И наконец, глухой осенью 1910 года из-под его пера выходит «Разбитая надежда». Имея в виду это стихотворение, Максим Горький в письме к Сергееву-Ценскому писал: «Вы жалуетесь, что проповедники хватают за горло художников. Это ведь всегда было. Мир не для художников, — им всегда было тесно и неловко в нем, — тем почтенней и героичней их роль. Очень хорошо сказал один казанский татарин-поэт, умирая от голода и чахотки: «Из железной клетки мира улетает, улетает — юная душа моя»... В повторении «улетает» я слышу радость. Но лично я, разумеется, предпочитаю радость жить: страшно интересно это — жить». В этих словах содержится точная оценка и душевного состояния Тукая, и причин, его вызывавших.

Читая эти стихи, можно предположить, что целых два года Тукай предавался лишь отчаянию и думам о смерти. Так, конечно, не бывает. Сам Тукай говорил: «Див и тот не выдержал, если бы постоянно был объят пламенем горя».

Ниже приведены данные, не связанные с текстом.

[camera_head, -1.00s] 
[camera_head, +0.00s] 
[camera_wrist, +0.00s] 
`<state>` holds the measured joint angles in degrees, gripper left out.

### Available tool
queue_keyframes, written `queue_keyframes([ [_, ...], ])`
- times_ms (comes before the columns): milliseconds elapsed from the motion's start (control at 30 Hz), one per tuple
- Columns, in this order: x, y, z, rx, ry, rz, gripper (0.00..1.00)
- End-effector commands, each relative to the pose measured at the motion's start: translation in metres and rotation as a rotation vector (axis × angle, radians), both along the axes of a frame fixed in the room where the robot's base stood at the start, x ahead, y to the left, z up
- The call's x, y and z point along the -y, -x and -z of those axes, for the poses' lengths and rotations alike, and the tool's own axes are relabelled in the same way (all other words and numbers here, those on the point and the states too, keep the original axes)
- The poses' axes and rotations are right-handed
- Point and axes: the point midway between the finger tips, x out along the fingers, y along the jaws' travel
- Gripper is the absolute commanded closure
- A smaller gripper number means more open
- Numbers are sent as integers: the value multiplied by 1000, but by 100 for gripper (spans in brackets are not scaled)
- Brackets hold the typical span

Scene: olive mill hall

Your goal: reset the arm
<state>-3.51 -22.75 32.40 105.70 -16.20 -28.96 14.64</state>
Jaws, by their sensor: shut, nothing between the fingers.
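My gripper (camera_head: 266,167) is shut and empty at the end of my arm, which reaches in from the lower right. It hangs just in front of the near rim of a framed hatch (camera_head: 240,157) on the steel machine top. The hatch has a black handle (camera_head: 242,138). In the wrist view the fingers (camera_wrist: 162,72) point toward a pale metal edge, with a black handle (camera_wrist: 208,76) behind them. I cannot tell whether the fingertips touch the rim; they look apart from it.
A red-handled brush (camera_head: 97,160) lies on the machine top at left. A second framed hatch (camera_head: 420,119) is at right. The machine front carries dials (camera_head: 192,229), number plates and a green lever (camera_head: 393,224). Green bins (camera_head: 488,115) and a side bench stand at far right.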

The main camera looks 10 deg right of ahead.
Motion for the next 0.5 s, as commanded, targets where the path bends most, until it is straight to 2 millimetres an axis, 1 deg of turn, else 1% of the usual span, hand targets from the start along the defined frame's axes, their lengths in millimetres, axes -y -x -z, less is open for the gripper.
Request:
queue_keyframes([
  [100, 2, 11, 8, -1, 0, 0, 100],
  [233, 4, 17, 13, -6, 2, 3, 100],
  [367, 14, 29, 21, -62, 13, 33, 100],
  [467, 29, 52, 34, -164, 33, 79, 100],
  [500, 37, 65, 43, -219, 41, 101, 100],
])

За 1909—1910 годы поэт написал около ста стихотворений, две стихотворные сказки, автобиографический очерк «Что я помню о себе», статью о татарском народном творчестве, около тридцати фельетонов и рецензий, выпустил в свет двенадцать книжек. Само обилие бед, сыпавшихся на него одна за другой, не позволяло, замкнуться в отчаянии, он вынужден был им противостоять.

Над своей смеюсь печалью и смеяться буду впредь, — Слезы высохли от горя, и не в силах я скорбеть.

Как смертельно уставшему человеку твердый камень кажется мягче пуховой подушки, а голодному — корка черствого хлеба вкуснее райских яств, так маленькие радости могли вдохновить Тукая на создание пронизанного светлой надеждой стихотворения. Бывало, после мрачных, отчаянных строк из-под его пера выходили строки, проникнутые светлым юмором. Или, наоборот, после жизнерадостных нот следовало нечто горестное, заунывное.